4月に入って、次女だけが学童に通うようになり(長女も申し込んだが落ちた)、暇を持て余していたせいもあるとは思う。
けれど、母は密かにそのポジティブさに驚いていた。
いつの間に新しい環境に物怖じしなくなったのか。
幼稚園に行きたくないと、
毎朝まだ寝ている母の顔を覗き込んで涙を落とし、
GW明けまで泣き叫びながらバスに乗っていたあの子と同一人物なのか。
確かに、急な転園をした年中の時も案外平気だったけれど。
笑顔で手を振り校舎に入る背中を見送ってもなお、母の疑いは晴れずにいた。
いざ行ってみたら、思っていたのと違ったと反動で泣いて帰ってくるんじゃないかとヒヤヒヤしながらテレワークしていた。
しかし、始業式帰りの長女は。
初めての集団下校にやや表情こそ固かったものの、家に帰ってひと息つくとやっぱり「楽しかった!!」と顔をほころばせた。
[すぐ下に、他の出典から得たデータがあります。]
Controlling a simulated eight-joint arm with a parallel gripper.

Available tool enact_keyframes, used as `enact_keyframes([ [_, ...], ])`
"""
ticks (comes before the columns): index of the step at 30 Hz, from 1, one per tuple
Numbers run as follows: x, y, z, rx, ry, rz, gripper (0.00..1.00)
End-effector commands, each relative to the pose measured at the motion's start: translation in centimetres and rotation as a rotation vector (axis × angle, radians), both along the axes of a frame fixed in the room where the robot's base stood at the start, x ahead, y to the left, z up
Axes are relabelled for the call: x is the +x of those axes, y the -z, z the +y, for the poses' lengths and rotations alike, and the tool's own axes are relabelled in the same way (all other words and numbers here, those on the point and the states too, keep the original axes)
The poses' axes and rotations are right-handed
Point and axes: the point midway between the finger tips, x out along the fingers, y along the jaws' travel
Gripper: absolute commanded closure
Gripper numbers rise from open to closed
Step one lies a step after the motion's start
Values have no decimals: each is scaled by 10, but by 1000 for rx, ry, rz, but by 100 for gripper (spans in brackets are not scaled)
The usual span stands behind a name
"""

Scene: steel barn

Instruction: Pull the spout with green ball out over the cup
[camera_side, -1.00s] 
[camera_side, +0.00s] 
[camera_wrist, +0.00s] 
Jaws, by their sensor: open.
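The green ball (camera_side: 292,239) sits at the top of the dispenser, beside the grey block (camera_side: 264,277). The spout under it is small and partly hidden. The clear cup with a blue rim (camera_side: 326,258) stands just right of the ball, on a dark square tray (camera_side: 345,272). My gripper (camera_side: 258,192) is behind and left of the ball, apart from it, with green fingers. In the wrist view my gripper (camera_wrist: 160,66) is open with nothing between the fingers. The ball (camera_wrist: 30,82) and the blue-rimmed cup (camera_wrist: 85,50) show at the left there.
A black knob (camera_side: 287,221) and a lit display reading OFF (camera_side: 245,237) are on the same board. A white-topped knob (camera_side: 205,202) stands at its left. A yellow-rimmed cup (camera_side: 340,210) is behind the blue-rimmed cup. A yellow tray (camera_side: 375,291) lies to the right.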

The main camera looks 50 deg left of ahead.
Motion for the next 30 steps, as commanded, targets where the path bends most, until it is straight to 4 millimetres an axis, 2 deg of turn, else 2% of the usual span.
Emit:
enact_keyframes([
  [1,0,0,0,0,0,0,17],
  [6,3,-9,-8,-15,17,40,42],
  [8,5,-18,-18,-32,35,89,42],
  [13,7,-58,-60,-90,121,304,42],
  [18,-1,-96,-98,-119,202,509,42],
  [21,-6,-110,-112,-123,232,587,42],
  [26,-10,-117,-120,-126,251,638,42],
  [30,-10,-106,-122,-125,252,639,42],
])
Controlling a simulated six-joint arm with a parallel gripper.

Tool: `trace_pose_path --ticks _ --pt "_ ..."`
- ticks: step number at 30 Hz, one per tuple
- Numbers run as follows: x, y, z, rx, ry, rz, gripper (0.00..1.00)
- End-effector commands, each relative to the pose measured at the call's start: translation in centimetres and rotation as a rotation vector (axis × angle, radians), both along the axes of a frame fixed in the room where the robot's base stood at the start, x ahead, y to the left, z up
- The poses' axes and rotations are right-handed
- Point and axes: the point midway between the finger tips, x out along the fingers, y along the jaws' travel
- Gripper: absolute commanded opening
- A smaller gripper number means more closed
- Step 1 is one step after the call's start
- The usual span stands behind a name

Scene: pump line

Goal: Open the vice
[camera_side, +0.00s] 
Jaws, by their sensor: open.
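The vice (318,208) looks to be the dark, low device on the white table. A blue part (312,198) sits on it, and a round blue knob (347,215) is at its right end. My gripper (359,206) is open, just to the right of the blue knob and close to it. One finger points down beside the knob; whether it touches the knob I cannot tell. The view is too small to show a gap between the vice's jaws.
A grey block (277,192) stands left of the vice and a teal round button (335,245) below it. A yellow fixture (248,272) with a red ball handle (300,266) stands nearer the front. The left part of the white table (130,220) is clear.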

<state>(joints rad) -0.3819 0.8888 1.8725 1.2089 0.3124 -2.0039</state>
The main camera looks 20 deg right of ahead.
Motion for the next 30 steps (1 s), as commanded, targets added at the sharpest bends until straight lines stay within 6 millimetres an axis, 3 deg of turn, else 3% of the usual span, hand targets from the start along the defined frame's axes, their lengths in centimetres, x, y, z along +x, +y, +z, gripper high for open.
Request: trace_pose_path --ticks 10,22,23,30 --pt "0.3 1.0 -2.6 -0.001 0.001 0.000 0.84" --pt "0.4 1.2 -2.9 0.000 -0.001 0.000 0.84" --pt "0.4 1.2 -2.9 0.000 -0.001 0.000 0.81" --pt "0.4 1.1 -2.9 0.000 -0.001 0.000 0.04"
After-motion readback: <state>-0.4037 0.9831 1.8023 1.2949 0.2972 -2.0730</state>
仲良くなれそうな子やいっぱい話せた子が居たのかと思いきや、そうでもないと言う。
そうでもないけど、なんか良い感じだから、と。
正直、母はちょっと感動した。
前の学校では、最後はやっぱりさみしくてたくさん泣いていたのに。
それはそれとして、新しい生活を楽しめる子だったとは。
しなやかに強く育っているのだなぁ。
親の想像を超えていくスピードがぐんと早くなった気がする、もうすぐ10歳の春である。